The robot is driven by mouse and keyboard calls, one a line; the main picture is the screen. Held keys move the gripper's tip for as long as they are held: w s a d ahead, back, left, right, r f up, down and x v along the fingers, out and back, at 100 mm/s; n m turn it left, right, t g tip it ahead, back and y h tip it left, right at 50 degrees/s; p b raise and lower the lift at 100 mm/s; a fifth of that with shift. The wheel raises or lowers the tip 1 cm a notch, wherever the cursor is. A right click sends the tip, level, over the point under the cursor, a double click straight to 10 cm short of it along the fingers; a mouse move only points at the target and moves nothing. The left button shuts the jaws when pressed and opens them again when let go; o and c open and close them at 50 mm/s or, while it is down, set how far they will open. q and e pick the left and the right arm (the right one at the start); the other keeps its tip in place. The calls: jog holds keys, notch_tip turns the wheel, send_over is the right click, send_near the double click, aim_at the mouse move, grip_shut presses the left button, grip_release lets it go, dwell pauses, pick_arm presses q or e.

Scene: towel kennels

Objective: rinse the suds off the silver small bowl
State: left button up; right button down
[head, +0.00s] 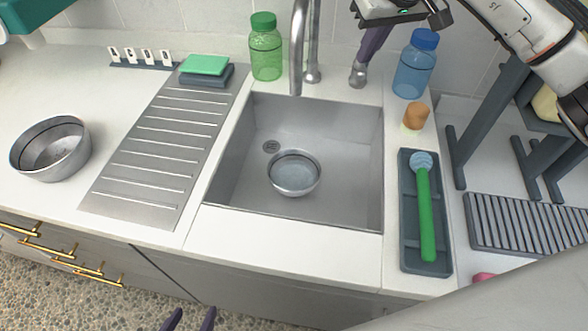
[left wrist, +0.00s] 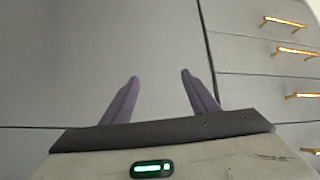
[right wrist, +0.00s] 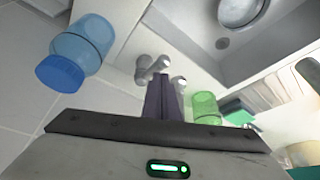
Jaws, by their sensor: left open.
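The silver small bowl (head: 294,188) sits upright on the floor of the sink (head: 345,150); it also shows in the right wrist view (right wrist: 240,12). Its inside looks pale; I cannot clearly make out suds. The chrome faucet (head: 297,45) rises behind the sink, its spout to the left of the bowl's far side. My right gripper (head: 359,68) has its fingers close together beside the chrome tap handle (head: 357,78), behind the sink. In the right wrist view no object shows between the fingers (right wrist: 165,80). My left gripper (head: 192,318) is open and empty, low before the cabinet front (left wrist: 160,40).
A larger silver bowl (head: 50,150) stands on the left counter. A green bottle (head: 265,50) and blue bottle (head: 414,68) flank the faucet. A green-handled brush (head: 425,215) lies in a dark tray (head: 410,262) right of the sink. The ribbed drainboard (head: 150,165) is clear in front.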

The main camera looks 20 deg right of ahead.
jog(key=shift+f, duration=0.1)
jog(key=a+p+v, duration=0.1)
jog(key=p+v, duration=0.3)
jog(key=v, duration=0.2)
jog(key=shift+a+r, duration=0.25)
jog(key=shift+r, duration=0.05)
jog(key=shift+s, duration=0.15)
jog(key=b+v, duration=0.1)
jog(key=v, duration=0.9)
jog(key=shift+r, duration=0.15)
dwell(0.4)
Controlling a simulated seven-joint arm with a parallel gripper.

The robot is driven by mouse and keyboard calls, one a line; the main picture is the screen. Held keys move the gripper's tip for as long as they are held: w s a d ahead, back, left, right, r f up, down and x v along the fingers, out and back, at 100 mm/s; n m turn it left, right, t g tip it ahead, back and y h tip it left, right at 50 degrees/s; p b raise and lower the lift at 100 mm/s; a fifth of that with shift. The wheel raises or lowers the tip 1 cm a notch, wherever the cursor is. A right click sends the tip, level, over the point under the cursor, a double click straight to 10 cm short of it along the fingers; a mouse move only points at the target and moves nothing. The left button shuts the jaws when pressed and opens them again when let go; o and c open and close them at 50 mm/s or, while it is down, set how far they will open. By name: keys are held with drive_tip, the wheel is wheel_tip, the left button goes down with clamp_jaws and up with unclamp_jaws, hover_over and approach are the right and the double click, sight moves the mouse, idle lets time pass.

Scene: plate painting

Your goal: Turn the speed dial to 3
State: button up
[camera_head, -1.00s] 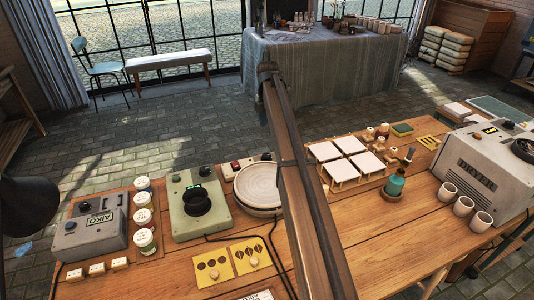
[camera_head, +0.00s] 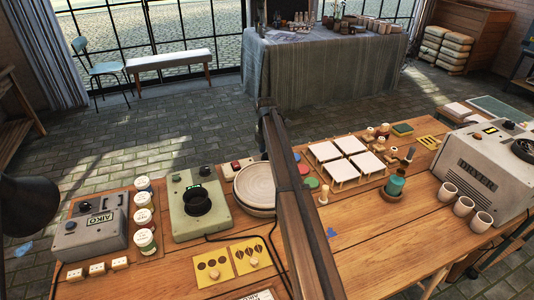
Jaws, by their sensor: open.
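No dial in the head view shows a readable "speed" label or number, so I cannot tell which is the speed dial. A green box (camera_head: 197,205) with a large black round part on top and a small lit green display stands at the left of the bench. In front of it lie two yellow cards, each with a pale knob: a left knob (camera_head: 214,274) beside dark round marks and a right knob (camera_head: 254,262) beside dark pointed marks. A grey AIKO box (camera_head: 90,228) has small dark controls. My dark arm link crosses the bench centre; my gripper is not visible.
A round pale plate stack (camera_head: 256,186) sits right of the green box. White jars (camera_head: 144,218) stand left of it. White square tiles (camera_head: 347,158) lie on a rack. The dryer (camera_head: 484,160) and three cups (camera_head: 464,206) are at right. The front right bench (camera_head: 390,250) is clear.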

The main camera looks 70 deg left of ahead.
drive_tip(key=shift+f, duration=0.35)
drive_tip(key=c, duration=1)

____________________

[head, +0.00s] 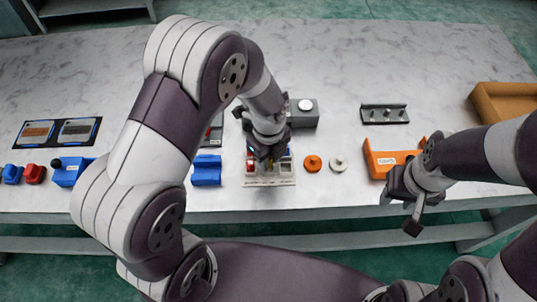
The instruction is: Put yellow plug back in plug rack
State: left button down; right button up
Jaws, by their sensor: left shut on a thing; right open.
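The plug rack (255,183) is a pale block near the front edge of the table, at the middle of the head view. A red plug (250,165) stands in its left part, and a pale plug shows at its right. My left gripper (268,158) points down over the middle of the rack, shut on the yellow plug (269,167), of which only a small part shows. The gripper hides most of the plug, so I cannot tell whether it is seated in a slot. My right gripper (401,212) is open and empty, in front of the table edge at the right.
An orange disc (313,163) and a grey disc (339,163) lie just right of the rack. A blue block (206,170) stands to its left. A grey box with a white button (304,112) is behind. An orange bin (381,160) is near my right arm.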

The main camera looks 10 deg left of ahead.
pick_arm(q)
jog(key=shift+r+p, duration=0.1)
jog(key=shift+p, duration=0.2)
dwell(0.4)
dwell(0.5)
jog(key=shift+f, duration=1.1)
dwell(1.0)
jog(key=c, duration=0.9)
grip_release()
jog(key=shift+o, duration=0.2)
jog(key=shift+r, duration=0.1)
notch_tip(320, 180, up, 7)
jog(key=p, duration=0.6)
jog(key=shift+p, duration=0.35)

____________________

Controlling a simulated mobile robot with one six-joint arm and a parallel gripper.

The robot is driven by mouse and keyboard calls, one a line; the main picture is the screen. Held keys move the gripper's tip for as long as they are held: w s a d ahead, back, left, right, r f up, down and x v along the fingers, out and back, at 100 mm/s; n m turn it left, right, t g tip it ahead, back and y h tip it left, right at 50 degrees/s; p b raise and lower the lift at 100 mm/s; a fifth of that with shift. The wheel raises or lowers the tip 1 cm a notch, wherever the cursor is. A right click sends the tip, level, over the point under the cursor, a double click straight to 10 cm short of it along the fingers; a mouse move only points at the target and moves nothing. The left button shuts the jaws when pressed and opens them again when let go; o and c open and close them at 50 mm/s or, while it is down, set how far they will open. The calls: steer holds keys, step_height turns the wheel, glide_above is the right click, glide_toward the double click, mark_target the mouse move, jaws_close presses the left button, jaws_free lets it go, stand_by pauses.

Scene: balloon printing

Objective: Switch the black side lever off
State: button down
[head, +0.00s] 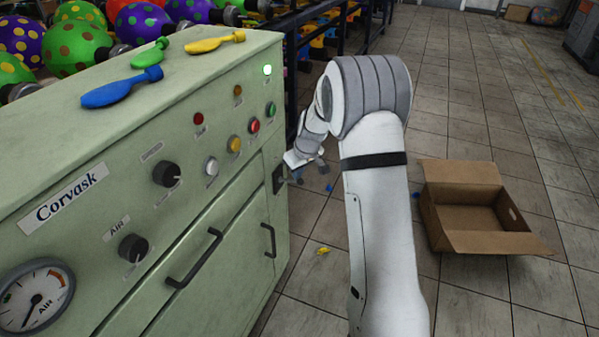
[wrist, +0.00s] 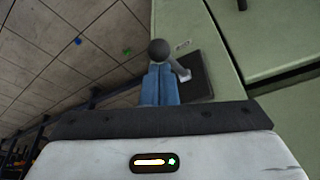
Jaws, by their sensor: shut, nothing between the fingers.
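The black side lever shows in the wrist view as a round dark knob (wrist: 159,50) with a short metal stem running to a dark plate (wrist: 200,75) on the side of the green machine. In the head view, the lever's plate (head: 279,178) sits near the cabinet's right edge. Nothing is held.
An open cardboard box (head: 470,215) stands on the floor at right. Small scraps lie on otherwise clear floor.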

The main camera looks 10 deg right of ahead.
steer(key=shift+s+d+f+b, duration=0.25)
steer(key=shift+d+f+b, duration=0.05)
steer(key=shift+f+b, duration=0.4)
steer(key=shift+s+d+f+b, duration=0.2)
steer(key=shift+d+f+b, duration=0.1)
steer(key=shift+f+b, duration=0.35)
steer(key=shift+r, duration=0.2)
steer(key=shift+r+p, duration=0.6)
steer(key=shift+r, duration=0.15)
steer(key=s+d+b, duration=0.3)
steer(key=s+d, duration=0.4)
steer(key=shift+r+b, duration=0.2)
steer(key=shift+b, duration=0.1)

____________________

## The request:
Only the lines from the one with "Controlling a simulated mobile" through the one with "[wrist, +0.00s]" belong in your copy; retype them exactly and drop any pictures.

## Response to this exercise:
Controlling a simulated mobile robot with one six-joint arm and a parallel gripper.

The robot is driven by mouse and keyboard calls, one a line; the main picture is the screen. Held keys move the gripper's tip for as long as they are held: w s a d ahead, back, left, right, r f up, down and x v along the fingers, out and back, at 100 mm/s; n m turn it left, right, t g tip it ahead, back and y h tip it left, right at 50 degrees/s; p b raise and lower the lift at 100 mm/s; a fifth of that with shift. The wheel raises or lowers the tip 1 cm a notch, wherever the cursor is. A right click sends the tip, level, over the point under the cursor, a double click straight to 10 cm short of it along the fingers; a mouse move only points at the target and moves nothing. The left button shuts the jaws when pressed and opens them again when let go; o and c open and close them at 50 mm/s or, while it is down, set how far they will open. The calls: steer holds keys, step_height turns the wheel, glide_above is the right click, glide_toward the double click, mark_target the mouse move, jaws_close presses the left button, jaws_free lets it go, stand_by pauses.

Scene: balloon printing

Objective: Switch the black side lever off
State: button down
[head, +0.00s] 
[wrist, +0.00s] 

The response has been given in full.